··· Record set
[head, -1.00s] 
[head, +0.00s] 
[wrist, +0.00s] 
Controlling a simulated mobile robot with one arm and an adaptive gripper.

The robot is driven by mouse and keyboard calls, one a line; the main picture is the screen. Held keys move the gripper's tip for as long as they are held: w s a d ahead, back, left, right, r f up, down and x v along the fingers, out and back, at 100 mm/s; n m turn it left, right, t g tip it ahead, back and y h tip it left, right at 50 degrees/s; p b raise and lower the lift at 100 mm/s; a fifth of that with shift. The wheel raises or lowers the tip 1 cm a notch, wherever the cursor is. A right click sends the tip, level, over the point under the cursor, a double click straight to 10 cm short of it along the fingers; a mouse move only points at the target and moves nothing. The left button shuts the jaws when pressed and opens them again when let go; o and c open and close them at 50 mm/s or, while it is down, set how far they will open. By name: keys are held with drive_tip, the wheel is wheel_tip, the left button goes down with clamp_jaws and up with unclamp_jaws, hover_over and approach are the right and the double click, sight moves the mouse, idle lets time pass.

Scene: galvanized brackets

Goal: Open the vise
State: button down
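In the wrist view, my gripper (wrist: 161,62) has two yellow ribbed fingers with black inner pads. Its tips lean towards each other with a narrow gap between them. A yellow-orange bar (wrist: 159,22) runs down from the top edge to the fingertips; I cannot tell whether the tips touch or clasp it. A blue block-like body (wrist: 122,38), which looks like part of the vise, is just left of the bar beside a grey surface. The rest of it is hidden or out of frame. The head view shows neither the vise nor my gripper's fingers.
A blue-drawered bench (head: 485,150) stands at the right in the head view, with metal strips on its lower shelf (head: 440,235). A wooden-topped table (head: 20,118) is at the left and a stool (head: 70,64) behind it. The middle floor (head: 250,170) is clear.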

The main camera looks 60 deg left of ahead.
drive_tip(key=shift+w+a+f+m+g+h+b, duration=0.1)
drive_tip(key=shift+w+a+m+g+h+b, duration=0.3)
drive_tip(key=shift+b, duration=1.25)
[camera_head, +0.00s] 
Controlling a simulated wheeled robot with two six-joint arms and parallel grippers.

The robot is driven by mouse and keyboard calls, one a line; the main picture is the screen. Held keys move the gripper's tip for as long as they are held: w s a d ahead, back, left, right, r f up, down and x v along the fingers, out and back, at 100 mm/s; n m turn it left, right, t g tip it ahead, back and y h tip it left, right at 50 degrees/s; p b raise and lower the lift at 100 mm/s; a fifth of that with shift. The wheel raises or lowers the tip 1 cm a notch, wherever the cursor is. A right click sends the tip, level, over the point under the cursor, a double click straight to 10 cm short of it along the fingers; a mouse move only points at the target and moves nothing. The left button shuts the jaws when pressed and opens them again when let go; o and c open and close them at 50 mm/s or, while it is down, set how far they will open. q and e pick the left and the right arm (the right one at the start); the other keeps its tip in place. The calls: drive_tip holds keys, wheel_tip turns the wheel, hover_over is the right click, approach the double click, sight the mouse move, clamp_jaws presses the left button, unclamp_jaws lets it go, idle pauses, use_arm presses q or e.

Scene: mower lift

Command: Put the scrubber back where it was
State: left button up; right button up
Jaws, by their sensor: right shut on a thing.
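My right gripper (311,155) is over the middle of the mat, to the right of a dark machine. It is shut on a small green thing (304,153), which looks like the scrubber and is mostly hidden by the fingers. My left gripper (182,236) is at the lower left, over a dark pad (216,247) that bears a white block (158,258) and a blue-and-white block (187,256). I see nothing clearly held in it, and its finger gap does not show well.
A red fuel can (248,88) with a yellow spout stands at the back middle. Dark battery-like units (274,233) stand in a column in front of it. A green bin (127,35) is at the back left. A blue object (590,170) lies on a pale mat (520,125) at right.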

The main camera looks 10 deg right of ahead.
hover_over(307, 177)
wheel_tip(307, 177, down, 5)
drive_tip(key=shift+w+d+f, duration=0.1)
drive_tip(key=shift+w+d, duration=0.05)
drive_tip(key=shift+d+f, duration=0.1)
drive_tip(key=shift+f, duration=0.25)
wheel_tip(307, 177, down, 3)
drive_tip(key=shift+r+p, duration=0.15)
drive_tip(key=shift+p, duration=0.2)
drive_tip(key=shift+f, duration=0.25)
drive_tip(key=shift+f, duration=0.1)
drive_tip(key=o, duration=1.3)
······
_Task instructions_
Using the material above, copy every line in which the string "Controlling" occurs.

_Written response_
Controlling a simulated mobile robot with one arm and an adaptive gripper.
Controlling a simulated wheeled robot with two six-joint arms and parallel grippers.

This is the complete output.